Avoid signed overflow in some xrange calculations, and extend
xrange tests to cover some special cases that caused problems
in py3k. This is a partial backport of r76292-76293 (see
issue #7298.)
diff --git a/Objects/rangeobject.c b/Objects/rangeobject.c
index 76d3849..0fee40f 100644
--- a/Objects/rangeobject.c
+++ b/Objects/rangeobject.c
@@ -9,33 +9,32 @@
long len;
} rangeobject;
-/* Return number of items in range/xrange (lo, hi, step). step > 0
- * required. Return a value < 0 if & only if the true value is too
- * large to fit in a signed long.
+/* Return number of items in range (lo, hi, step). step != 0
+ * required. The result always fits in an unsigned long.
*/
-static long
+static unsigned long
get_len_of_range(long lo, long hi, long step)
{
- /* -------------------------------------------------------------
- If lo >= hi, the range is empty.
- Else if n values are in the range, the last one is
- lo + (n-1)*step, which must be <= hi-1. Rearranging,
- n <= (hi - lo - 1)/step + 1, so taking the floor of the RHS gives
- the proper value. Since lo < hi in this case, hi-lo-1 >= 0, so
- the RHS is non-negative and so truncation is the same as the
- floor. Letting M be the largest positive long, the worst case
- for the RHS numerator is hi=M, lo=-M-1, and then
- hi-lo-1 = M-(-M-1)-1 = 2*M. Therefore unsigned long has enough
- precision to compute the RHS exactly.
- ---------------------------------------------------------------*/
- long n = 0;
- if (lo < hi) {
- unsigned long uhi = (unsigned long)hi;
- unsigned long ulo = (unsigned long)lo;
- unsigned long diff = uhi - ulo - 1;
- n = (long)(diff / (unsigned long)step + 1);
- }
- return n;
+ /* -------------------------------------------------------------
+ If step > 0 and lo >= hi, or step < 0 and lo <= hi, the range is empty.

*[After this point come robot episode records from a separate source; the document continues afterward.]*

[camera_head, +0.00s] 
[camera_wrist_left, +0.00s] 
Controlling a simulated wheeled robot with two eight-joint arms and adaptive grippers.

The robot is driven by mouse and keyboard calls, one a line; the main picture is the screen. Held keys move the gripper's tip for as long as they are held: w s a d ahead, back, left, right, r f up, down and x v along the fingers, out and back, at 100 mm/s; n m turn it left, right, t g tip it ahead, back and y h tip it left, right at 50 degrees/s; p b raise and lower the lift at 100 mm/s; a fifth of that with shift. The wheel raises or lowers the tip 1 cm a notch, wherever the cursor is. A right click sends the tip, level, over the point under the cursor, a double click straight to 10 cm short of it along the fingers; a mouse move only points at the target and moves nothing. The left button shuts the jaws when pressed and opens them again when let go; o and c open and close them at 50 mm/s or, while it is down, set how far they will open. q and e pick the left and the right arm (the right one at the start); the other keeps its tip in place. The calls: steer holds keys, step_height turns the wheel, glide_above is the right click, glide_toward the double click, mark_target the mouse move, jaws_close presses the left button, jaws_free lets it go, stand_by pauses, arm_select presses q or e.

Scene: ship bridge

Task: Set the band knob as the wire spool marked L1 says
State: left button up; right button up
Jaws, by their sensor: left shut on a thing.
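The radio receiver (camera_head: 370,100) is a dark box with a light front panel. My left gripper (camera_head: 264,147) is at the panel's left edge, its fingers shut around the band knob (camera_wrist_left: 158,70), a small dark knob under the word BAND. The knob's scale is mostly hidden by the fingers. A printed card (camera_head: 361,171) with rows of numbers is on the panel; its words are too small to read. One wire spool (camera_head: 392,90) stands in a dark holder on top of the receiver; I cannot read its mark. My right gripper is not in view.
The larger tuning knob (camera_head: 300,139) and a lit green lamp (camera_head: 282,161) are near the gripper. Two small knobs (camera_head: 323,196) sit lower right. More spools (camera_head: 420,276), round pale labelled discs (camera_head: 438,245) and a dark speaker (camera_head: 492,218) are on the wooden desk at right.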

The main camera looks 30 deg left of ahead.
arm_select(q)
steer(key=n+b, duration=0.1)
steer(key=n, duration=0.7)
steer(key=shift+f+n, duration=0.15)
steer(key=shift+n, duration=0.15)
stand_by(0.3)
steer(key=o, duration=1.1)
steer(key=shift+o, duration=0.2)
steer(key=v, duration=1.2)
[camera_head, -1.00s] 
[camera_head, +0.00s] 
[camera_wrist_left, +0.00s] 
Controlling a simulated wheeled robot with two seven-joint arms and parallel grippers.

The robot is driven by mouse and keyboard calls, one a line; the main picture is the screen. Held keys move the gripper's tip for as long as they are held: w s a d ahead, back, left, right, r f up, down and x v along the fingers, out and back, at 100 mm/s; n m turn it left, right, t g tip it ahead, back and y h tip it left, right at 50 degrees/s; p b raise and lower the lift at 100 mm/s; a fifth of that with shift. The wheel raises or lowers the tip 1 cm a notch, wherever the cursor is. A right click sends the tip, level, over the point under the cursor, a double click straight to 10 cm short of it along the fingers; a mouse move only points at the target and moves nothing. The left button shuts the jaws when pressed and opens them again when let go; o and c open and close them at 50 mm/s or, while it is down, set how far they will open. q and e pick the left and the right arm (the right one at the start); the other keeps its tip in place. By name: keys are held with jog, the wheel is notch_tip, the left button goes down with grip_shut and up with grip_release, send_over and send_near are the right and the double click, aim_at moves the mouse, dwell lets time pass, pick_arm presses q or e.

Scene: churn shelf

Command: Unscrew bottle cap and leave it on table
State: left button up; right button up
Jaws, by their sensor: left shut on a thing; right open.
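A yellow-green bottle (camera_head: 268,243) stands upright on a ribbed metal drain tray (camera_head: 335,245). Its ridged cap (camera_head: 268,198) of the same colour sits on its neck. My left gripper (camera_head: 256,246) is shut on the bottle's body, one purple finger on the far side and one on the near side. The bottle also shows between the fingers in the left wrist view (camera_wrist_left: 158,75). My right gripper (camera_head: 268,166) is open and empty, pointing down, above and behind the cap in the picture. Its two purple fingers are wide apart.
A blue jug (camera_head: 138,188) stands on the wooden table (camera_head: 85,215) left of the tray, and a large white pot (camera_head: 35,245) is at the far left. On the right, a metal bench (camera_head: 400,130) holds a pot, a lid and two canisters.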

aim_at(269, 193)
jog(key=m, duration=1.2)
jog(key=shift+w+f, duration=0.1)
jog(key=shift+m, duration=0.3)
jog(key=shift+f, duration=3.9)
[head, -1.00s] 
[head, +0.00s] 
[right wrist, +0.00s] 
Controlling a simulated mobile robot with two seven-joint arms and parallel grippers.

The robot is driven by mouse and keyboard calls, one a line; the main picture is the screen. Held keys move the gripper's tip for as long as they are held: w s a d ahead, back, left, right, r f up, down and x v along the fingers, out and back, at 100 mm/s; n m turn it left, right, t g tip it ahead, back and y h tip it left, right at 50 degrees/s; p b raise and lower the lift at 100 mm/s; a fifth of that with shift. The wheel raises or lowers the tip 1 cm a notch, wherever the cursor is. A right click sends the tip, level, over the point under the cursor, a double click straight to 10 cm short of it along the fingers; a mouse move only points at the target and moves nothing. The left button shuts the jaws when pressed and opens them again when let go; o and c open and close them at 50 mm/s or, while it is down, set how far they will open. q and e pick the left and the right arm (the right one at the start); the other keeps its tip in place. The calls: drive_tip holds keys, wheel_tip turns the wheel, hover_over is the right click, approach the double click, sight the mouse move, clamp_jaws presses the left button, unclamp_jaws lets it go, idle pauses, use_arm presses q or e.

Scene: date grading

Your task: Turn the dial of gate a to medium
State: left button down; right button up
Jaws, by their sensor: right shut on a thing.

+ Else for step > 0, if n values are in the range, the last one is
+ lo + (n-1)*step, which must be <= hi-1. Rearranging,
+ n <= (hi - lo - 1)/step + 1, so taking the floor of the RHS gives
+ the proper value. Since lo < hi in this case, hi-lo-1 >= 0, so
+ the RHS is non-negative and so truncation is the same as the
+ floor. Letting M be the largest positive long, the worst case
+ for the RHS numerator is hi=M, lo=-M-1, and then
+ hi-lo-1 = M-(-M-1)-1 = 2*M. Therefore unsigned long has enough
+ precision to compute the RHS exactly. The analysis for step < 0
+ is similar.
+ ---------------------------------------------------------------*/
+ assert(step != 0);
+ if (step > 0 && lo < hi)
+ return 1UL + (hi - 1UL - lo) / step;
+ else if (step < 0 && lo > hi)
+ return 1UL + (lo - 1UL - hi) / (0UL - step);
+ else
+ return 0UL;
}
static PyObject *
@@ -43,7 +42,7 @@
{
rangeobject *obj;
long ilow = 0, ihigh = 0, istep = 1;
- long n;
+ unsigned long n;
if (!_PyArg_NoKeywords("xrange()", kw))
return NULL;
@@ -64,11 +63,8 @@
PyErr_SetString(PyExc_ValueError, "xrange() arg 3 must not be zero");
return NULL;
}
- if (istep > 0)
- n = get_len_of_range(ilow, ihigh, istep);
- else
- n = get_len_of_range(ihigh, ilow, -istep);
- if (n < 0) {
+ n = get_len_of_range(ilow, ihigh, istep);
+ if (n > (unsigned long)LONG_MAX || (long)n > PY_SSIZE_T_MAX) {
PyErr_SetString(PyExc_OverflowError,
"xrange() result has too many items");
return NULL;
@@ -78,7 +74,7 @@
if (obj == NULL)
return NULL;
obj->start = ilow;
- obj->len = n;
+ obj->len = (long)n;
obj->step = istep;
return (PyObject *) obj;
}
@@ -98,7 +94,9 @@
"xrange object index out of range");
return NULL;
}
- return PyInt_FromSsize_t(r->start + i * r->step);
+ /* do calculation entirely using unsigned longs, to avoid
+ undefined behaviour due to signed overflow. */
+ return PyInt_FromLong((long)(r->start + (unsigned long)i * r->step));
}
static Py_ssize_t
@@ -304,9 +302,21 @@
len = ((rangeobject *)seq)->len;
it->index = 0;
- it->start = start + (len-1) * step;
- it->step = -step;
it->len = len;
+ /* the casts below guard against signed overflow by turning it
+ into unsigned overflow instead. The correctness of this
+ code still depends on conversion from unsigned long to long
+ wrapping modulo ULONG_MAX+1, which isn't guaranteed (see
+ C99 6.3.1.3p3) but seems to hold in practice for all
+ platforms we're likely to meet.
+
+ If step == LONG_MIN then we still end up with LONG_MIN
+ after negation; but this works out, since we've still got
+ the correct value modulo ULONG_MAX+1, and the range_item
+ calculation is also done modulo ULONG_MAX+1.
+ */
+ it->start = (long)(start + (unsigned long)(len-1) * step);
+ it->step = (long)(-(unsigned long)step);
return (PyObject *)it;
}